**Required work:** Reproduce the listing below in full and without alteration, apart from its pictures.

──────────

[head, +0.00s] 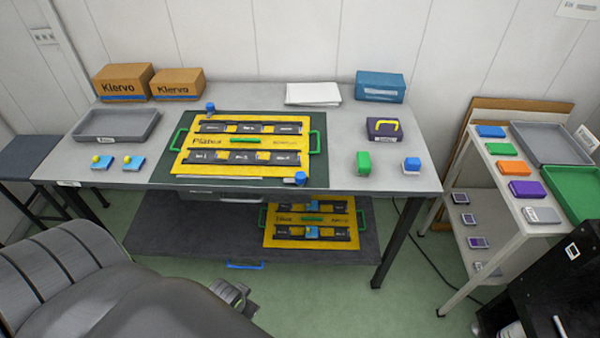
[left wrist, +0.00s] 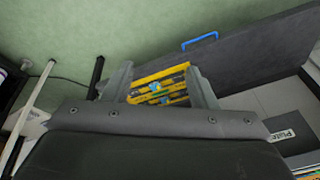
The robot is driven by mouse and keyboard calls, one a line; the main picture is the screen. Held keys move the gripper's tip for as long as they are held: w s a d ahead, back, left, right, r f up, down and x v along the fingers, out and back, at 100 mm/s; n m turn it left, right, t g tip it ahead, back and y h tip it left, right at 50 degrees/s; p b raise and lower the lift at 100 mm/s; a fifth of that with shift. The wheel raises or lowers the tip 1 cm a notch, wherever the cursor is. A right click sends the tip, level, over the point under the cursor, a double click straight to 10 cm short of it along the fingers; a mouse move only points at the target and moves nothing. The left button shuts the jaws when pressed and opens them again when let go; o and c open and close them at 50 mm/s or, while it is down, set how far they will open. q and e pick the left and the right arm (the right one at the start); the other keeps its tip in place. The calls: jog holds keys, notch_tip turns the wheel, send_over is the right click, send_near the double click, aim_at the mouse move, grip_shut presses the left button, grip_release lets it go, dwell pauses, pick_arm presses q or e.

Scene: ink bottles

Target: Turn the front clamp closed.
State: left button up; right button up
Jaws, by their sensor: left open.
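The yellow fixture plate (head: 180,160) lies on a dark green mat on the table, with green handles at both sides. The front clamp (head: 300,178), with a blue knob, is at the plate's front right corner. Another blue clamp (head: 210,107) is at its back left corner. Whether either clamp is turned closed is too small to tell. My left gripper (head: 236,296) is low in front of the table, well away from the front clamp. In the left wrist view its fingers (left wrist: 160,82) are apart and empty. My right gripper is not in view.
A second yellow plate (head: 285,241) lies on the lower shelf (head: 190,240), which has a blue handle. A grey tray (head: 90,126), a green bottle (head: 363,162) and a blue-capped bottle (head: 411,164) stand on the table (head: 345,125). A side rack (head: 495,195) stands at right.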

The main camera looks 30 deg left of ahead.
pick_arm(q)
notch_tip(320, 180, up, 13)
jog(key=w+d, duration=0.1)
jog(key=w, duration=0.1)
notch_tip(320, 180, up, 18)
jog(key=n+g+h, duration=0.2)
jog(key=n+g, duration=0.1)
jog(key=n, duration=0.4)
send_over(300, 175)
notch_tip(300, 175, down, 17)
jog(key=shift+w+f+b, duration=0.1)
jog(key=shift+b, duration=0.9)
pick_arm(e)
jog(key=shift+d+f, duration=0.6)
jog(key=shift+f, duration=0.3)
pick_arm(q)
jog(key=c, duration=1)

──────────

**Response to this exercise:**
[head, +0.00s] 
[left wrist, +0.00s] 
The robot is driven by mouse and keyboard calls, one a line; the main picture is the screen. Held keys move the gripper's tip for as long as they are held: w s a d ahead, back, left, right, r f up, down and x v along the fingers, out and back, at 100 mm/s; n m turn it left, right, t g tip it ahead, back and y h tip it left, right at 50 degrees/s; p b raise and lower the lift at 100 mm/s; a fifth of that with shift. The wheel raises or lowers the tip 1 cm a notch, wherever the cursor is. A right click sends the tip, level, over the point under the cursor, a double click straight to 10 cm short of it along the fingers; a mouse move only points at the target and moves nothing. The left button shuts the jaws when pressed and opens them again when let go; o and c open and close them at 50 mm/s or, while it is down, set how far they will open. q and e pick the left and the right arm (the right one at the start); the other keeps its tip in place. The calls: jog holds keys, notch_tip turns the wheel, send_over is the right click, send_near the double click, aim_at the mouse move, grip_shut presses the left button, grip_release lets it go, dwell pauses, pick_arm presses q or e.

Scene: ink bottles

Target: Turn the front clamp closed.
State: left button up; right button up
Jaws, by their sensor: left open.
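The yellow fixture plate (head: 180,160) lies on a dark green mat on the table, with green handles at both sides. The front clamp (head: 300,178), with a blue knob, is at the plate's front right corner. Another blue clamp (head: 210,107) is at its back left corner. Whether either clamp is turned closed is too small to tell. My left gripper (head: 236,296) is low in front of the table, well away from the front clamp. In the left wrist view its fingers (left wrist: 160,82) are apart and empty. My right gripper is not in view.
A second yellow plate (head: 285,241) lies on the lower shelf (head: 190,240), which has a blue handle. A grey tray (head: 90,126), a green bottle (head: 363,162) and a blue-capped bottle (head: 411,164) stand on the table (head: 345,125). A side rack (head: 495,195) stands at right.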

The main camera looks 30 deg left of ahead.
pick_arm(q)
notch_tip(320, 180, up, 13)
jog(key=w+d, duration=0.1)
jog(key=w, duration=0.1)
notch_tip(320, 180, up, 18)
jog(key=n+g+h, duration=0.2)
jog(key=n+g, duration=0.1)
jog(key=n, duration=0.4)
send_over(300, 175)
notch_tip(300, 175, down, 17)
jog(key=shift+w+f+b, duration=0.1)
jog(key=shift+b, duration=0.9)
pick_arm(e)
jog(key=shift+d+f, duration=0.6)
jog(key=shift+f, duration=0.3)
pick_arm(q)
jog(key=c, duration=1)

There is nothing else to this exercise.